Of course I eschewed some of that advice from the very beginning and published the first volume of a new erotic series without any SEX in it.  Volume One is all character development and back story about how I met Mark and his unusual method of courtship.  Authors of erotica that I spoke to were united in their advice that this was not a good idea.  Surprisingly however, it worked.  The series found readers right away that were eager to see what was going to happen next, after that little black dress hit the hotel room floor in Volume One.  That was back in August of 2011 and it has been a very interesting ride since then.
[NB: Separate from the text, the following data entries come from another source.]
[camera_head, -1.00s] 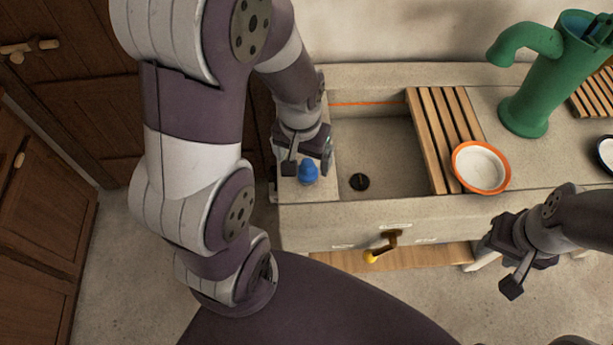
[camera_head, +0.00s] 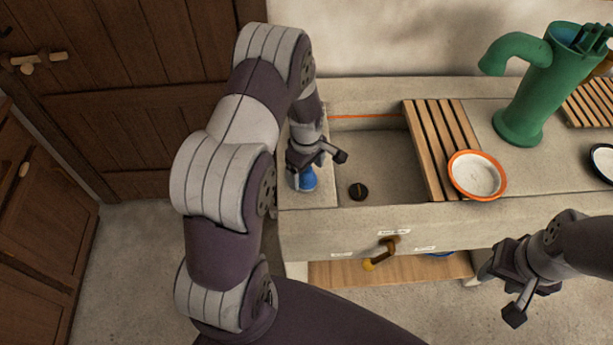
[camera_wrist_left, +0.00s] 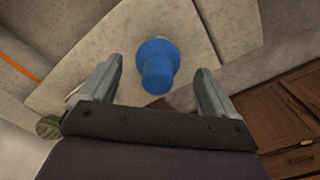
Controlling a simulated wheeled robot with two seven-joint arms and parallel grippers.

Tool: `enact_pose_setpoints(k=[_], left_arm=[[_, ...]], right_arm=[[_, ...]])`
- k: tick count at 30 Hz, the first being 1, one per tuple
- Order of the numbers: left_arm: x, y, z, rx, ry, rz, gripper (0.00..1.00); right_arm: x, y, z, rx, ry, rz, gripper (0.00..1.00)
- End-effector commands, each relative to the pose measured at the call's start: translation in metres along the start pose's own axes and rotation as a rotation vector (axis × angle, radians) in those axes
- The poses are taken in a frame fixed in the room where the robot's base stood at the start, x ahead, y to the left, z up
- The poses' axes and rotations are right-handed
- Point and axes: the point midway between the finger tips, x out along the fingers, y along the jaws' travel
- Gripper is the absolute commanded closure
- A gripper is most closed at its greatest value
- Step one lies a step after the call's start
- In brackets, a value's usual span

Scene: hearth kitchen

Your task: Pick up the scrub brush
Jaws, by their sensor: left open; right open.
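The scrub brush, which I take to be the blue knobbed object (camera_head: 308,180), stands on the stone ledge at the left end of the sink. In the left wrist view the blue object (camera_wrist_left: 157,66) lies between and a little beyond the two fingertips, with a gap on each side. My left gripper (camera_head: 317,167) is open right over it and partly hides it in the head view. The same open fingers of my left gripper (camera_wrist_left: 159,82) show in the wrist view. My right gripper (camera_head: 505,288) is open and empty, in front of the sink at the lower right.
The sink basin (camera_head: 385,165) with a dark drain (camera_head: 358,191) is right of the ledge. A slatted wooden rack (camera_head: 430,140) holds an orange-rimmed white bowl (camera_head: 476,175). A green pump (camera_head: 535,90) stands at the back right. A brass tap handle (camera_head: 381,255) juts from the sink front.

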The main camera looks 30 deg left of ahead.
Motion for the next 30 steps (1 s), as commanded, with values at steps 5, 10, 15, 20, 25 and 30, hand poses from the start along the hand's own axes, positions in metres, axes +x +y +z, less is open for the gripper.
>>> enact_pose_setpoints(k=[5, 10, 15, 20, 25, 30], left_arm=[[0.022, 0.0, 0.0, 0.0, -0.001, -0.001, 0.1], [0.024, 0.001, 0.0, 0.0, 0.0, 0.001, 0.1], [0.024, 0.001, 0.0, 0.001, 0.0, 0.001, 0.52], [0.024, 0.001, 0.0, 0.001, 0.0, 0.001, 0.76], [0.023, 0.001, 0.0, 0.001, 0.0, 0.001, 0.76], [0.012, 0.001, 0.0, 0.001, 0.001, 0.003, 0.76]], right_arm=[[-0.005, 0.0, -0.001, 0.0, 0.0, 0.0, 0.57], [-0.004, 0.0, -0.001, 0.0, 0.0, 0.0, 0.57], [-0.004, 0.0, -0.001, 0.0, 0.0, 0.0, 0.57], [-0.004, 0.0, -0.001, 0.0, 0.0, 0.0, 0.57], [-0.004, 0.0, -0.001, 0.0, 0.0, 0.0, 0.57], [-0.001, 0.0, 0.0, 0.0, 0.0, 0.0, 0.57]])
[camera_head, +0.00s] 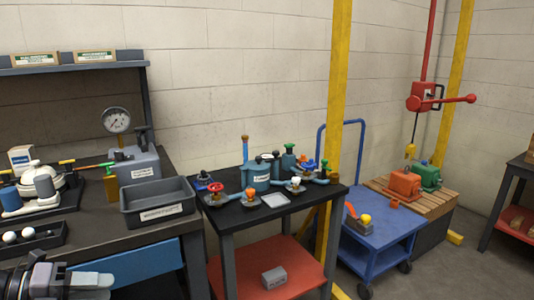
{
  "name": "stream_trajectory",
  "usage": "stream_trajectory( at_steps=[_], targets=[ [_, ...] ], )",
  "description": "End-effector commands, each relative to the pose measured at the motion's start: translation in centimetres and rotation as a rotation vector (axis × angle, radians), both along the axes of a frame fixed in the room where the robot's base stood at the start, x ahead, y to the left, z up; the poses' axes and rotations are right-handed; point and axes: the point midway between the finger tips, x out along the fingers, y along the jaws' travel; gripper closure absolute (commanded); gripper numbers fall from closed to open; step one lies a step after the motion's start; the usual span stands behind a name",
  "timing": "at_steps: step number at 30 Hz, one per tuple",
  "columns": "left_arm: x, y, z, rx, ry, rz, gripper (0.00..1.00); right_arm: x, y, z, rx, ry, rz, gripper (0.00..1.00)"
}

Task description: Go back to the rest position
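My left gripper (95,284) shows at the bottom left corner, in front of the dark workbench (100,228). It is cut off by the picture's lower edge, and I cannot tell how far apart its fingers are. No object shows in it. My right gripper is not in view. An orange motor (404,184) and a green motor (427,175) sit side by side on a wooden pallet (447,198) at the right, far from my left gripper.
A grey tray (157,213) and a gauge device (117,122) stand on the workbench. A small black table (240,218) holds valves and a blue tank (262,176). A blue cart (385,232) and yellow post (339,90) stand right of it. Floor is clear at lower right.

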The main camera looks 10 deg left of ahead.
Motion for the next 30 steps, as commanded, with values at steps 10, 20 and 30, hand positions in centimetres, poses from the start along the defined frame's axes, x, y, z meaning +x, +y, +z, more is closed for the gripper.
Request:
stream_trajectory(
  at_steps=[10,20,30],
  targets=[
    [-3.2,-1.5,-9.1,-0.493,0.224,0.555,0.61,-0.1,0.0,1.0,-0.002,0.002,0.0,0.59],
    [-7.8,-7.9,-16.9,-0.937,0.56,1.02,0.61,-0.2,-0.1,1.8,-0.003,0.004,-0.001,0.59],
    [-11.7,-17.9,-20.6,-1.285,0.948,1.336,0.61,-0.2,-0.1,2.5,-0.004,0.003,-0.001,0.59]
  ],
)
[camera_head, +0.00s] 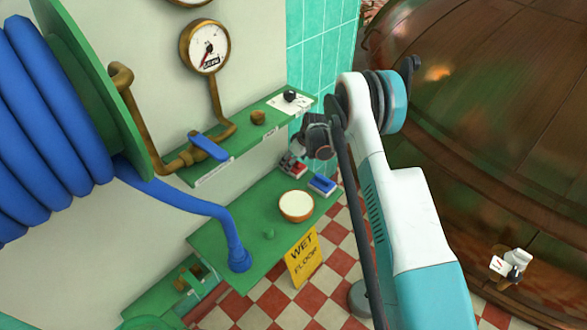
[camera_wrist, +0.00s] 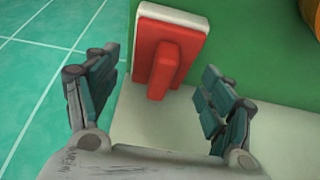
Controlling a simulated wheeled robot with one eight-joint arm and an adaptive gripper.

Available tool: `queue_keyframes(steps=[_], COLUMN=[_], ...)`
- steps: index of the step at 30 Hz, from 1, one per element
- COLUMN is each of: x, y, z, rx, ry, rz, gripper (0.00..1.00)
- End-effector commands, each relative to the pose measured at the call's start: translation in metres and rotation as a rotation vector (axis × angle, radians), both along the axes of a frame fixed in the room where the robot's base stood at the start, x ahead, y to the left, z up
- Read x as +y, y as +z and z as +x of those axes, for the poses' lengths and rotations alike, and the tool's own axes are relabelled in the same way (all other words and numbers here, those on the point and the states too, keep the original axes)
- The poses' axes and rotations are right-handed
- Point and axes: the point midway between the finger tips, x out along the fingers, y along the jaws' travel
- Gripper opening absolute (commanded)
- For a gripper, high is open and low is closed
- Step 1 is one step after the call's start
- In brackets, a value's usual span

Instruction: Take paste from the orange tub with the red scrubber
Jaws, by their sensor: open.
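The red scrubber (camera_head: 291,166) lies on the lower green shelf (camera_head: 215,240), near the tiled wall end. In the wrist view, the scrubber (camera_wrist: 143,53) shows a red body with a raised red handle and a pale pad edge. My gripper (camera_wrist: 160,78) is open, with one finger on each side of the handle's line and a gap to both. In the head view my gripper (camera_head: 308,152) is just above the scrubber and partly covers it. The orange tub (camera_head: 296,217), full of pale paste, stands on the same shelf. Its edge also shows in the wrist view (camera_wrist: 311,14).
A blue scrubber (camera_head: 322,184) lies beside the red one. An upper green shelf (camera_head: 235,141) with a blue-handled valve (camera_head: 209,146) runs above. A blue hose (camera_head: 190,200) crosses the lower shelf's left part. A yellow wet-floor sign (camera_head: 304,258) stands below. The copper kettle (camera_head: 490,120) is right.

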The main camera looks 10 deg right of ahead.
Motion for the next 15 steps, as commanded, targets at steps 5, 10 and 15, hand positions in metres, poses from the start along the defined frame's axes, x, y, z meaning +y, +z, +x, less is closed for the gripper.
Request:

I wish I could speak of having encountered the same level of success as many of the authors who have been guests here, but my sales have been fairly slow, despite some really great reviews.  It was not until quite recently that I really started to take to heart Joe's advice about the best marketing you can do for your current book - is to write your next one.  For a long time I was having entirely too much fun utilizing social media to introduce myself and my story to readers, authors, bloggers, etc.  What I was not doing was writing the next book.  For a series that lends itself to short volumes, I was taking much too long to produce the next one.

It is about this time that I came across this particular nugget of wisdom on Joe's blog:

"One hand should always be reaching up for your next goal. The other should be reaching down to help others get where you're at. We're all in the same boat. Start passing out oars."

Given how I was embraced as a new author, this one really resonated with me.  I began to be more active in the community, taking what I had learned through others or by my own trial and error, and passing it along.  I helped by being a beta reader, doing reviews of books I had read and enjoyed, sharing others promotional efforts to get the word out about new releases, etc.

Then at the end of April this year, I had an idea.  I think Melinda DuChamp recently said in her first guest post here that she was "not above riding on coattails."  The same can be said of myself, although I had another ulterior motive as well.  My intent in setting up the What To Read After Fifty Shades of Grey page was to take advantage of the influx of new readers to the erotica genre and point them towards other talented authors (including myself).  Call it a matter of inspiration (or should that be sin-spiration?), good timing, good luck, etc. - whatever it was - the page has taken off.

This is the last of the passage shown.